La llamada muere.  Entonces el intercambio y el recordar nacen.  Y aquí la magia toma lugar: dos esferas de dos tiempos distintos se rozan suavemente.  Tan suave, que si tuvieran pulgas estas no caerían al suelo, sino que seguirían durmiendo.  Es un hechizo extra-mundano.  Exquisita dramaturgia que alterna los tiempos como si fueran las dos caras de una misma estampita que gira con un soplido antojadizo.  El presente se disuelve y quedan los años sesenta, para luego volverse a construir y decir, ¡qué cerca está el dos mil!  Se va y se vuelve como el día y la noche allá en la ficción del horizonte.

Y junto a esta alteración del tiempo, el artista también se transforma camaleónicamente.
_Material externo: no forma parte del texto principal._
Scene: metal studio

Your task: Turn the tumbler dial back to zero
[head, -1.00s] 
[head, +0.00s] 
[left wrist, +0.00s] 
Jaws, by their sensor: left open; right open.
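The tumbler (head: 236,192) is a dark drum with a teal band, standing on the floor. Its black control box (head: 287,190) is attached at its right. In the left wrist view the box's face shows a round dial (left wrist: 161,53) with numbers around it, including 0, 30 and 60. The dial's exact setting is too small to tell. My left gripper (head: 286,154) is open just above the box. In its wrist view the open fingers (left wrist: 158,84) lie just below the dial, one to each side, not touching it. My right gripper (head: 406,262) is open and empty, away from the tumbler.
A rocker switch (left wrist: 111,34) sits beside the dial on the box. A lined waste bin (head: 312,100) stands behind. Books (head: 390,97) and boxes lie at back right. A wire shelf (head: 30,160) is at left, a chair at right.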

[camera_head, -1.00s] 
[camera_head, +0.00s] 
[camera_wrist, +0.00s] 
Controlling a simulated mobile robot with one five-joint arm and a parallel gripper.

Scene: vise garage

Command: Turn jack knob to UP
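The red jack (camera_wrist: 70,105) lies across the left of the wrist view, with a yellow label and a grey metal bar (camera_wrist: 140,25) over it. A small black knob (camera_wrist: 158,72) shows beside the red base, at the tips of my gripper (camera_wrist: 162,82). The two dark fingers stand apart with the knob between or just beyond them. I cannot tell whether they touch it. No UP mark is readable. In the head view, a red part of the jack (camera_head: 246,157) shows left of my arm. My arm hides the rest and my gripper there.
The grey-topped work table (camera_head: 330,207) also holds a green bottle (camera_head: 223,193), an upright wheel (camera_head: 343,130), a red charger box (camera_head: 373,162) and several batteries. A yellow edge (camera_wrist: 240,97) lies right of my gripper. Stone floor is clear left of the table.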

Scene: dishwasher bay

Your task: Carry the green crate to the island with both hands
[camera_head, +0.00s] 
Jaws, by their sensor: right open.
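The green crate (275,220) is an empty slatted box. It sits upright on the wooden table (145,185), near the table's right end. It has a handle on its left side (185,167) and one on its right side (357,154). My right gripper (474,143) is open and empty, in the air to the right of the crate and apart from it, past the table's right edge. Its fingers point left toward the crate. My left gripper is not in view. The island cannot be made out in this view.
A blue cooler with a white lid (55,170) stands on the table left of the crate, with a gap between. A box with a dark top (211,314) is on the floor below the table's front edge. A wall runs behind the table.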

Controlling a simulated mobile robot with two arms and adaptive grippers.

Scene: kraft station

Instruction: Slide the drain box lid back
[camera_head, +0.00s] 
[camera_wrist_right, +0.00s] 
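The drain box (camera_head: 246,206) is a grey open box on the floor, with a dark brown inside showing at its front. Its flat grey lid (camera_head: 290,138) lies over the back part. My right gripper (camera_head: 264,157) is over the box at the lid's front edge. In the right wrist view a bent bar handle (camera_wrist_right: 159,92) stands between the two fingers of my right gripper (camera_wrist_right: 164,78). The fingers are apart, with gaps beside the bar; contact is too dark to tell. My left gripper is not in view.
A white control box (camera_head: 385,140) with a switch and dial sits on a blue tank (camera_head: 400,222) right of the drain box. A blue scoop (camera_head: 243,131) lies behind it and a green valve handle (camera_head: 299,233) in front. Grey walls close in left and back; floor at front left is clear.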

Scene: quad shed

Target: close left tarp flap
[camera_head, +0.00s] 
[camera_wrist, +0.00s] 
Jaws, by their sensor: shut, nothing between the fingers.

El protagonista evoca su yo infantil cada vez que sus padres están cerca y lo tocan con la palabra.  La magia inunda todo lo que hay en el escenario, casi como esa luz verde y musgosa de la sala, que se arrastra hasta por debajo de la suela de los zapatos de cada espectador, casi hasta llegar a las medias.  
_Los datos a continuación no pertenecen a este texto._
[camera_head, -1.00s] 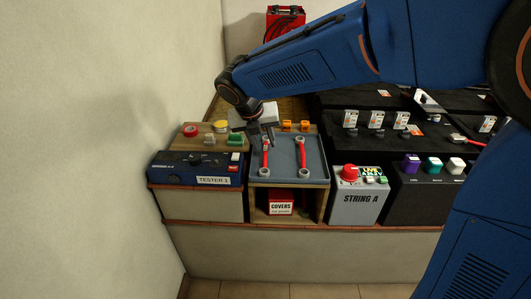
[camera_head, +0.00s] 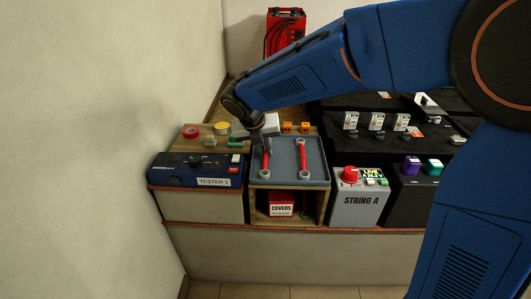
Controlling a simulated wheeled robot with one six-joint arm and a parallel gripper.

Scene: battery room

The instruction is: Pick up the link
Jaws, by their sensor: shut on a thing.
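Two red links with grey ring ends lie side by side on a blue-grey tray. My gripper (camera_head: 264,144) is at the far end of the left link (camera_head: 265,160) and is shut on it. The gripper hides that link's far end. The link still appears to lie along the tray (camera_head: 285,177); I cannot tell whether it is lifted. The right link (camera_head: 303,160) lies apart from the gripper, on the right side of the tray.
A blue tester (camera_head: 195,171) stands left of the tray, with a red ring (camera_head: 190,132) and yellow disc (camera_head: 222,128) behind it. A grey STRING A box (camera_head: 357,208) stands right. Orange pieces (camera_head: 304,127) sit behind the tray. A red covers box (camera_head: 281,204) is below.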

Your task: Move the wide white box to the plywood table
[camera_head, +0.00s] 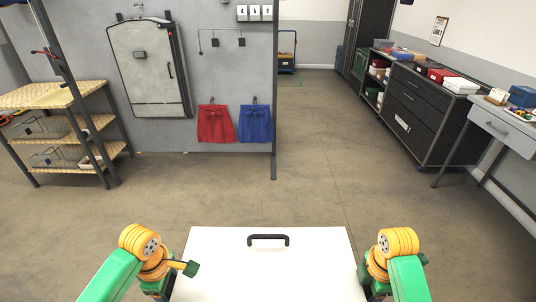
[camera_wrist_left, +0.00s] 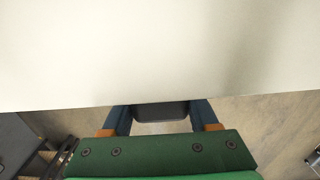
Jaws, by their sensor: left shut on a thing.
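The wide white box (camera_head: 268,272) is at the bottom centre of the head view, between my two arms. A black handle (camera_head: 268,239) is on its far part. In the left wrist view its pale surface (camera_wrist_left: 160,50) fills the upper half. My left gripper (camera_wrist_left: 160,118) is shut at the box's left side, its fingers on either side of a dark grip. My right gripper (camera_head: 366,288) is at the box's right side; its fingertips are hidden. I cannot make out a plywood table for certain; a rack with a light wood-coloured top (camera_head: 40,95) stands at the left.
Open floor (camera_head: 330,180) lies ahead. A grey partition (camera_head: 235,65) carries red (camera_head: 215,124) and blue (camera_head: 255,124) cloths. A dark drawer cabinet (camera_head: 425,110) and a grey table (camera_head: 505,125) with small items stand at the right.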

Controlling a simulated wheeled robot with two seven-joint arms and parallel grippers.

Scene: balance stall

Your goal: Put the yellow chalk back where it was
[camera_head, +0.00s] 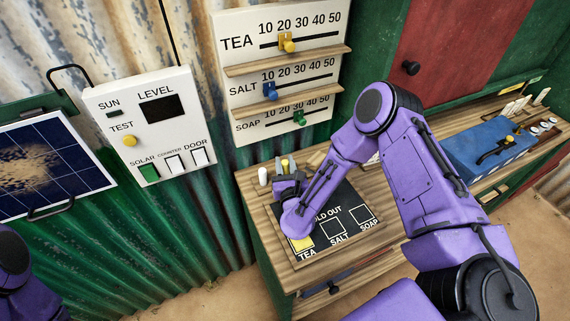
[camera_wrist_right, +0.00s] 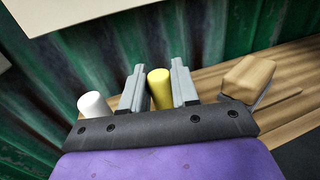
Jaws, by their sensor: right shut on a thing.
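The yellow chalk (camera_wrist_right: 160,90) stands between the two grey fingers of my right gripper (camera_wrist_right: 158,80) in the wrist view, and the fingers are shut on it. In the head view, my right gripper (camera_head: 285,167) is at the back left of the wooden counter, with the yellow tip showing between its fingers. A white chalk (camera_wrist_right: 93,104) stands just left of the gripper, apart from it; it also shows in the head view (camera_head: 262,176). The chalk's lower end is hidden by the gripper, so I cannot tell whether it touches the counter. My left gripper is out of view.
A black SOLD OUT board (camera_head: 350,205) lies on the counter (camera_head: 262,212); its TEA box is filled yellow, and SALT and SOAP look empty. A wooden block (camera_wrist_right: 248,78) sits right of the gripper. A slider price board (camera_head: 235,60) and green corrugated wall stand behind.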

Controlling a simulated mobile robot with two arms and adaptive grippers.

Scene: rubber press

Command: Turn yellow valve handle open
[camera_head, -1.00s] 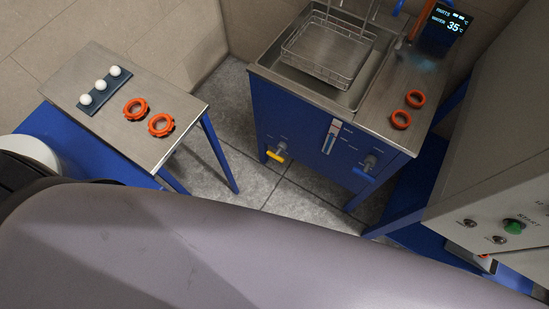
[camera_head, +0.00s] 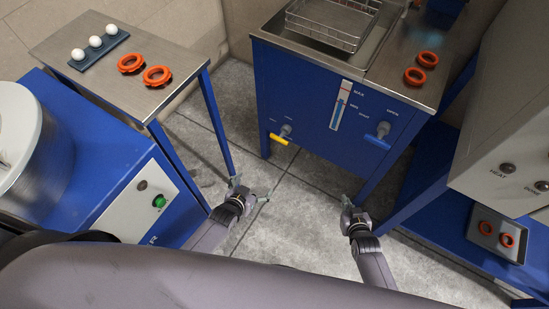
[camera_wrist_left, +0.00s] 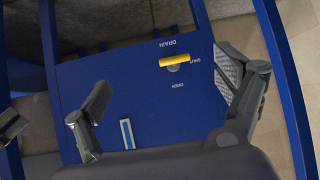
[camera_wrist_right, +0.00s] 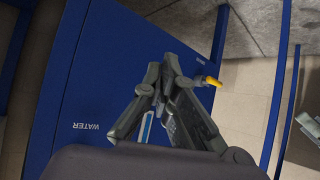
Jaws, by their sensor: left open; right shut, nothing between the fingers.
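The yellow valve handle (camera_head: 278,139) is a short bar on a grey valve at the lower left of the blue tank front (camera_head: 300,90). In the left wrist view the yellow handle (camera_wrist_left: 174,61) lies across the picture beside the label DRAIN. My left gripper (camera_head: 252,189) is open and empty, lower in the picture than the handle and apart from it. In the left wrist view its spread fingers (camera_wrist_left: 180,85) stand either side of the handle's line of sight. My right gripper (camera_head: 349,203) is shut and empty, below the blue valve handle (camera_head: 377,142). The yellow handle (camera_wrist_right: 213,81) partly shows in the right wrist view.
A steel-topped table (camera_head: 150,100) with orange rings (camera_head: 157,76) stands left. A blue machine with a green button (camera_head: 158,201) is nearer. A grey press (camera_head: 510,120) stands right, above a blue shelf. Tiled floor (camera_head: 300,225) lies open between the grippers.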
Una pregunta es una bola que anuda más preguntas.  Si ésta rueda, crece; y eso pasa en Brasil, en Argentina, en los sesenta y en los noventa.  En el dos mil quince, también.  Los corazones de Germán y Sergio se hablan así, con interrogantes, con dudas que llenan la casa y convocan a los padres de ambos, que como fantasmas entran y salen de aquel apartamento lleno de cajas que guardan recuerdos, y secretos también.  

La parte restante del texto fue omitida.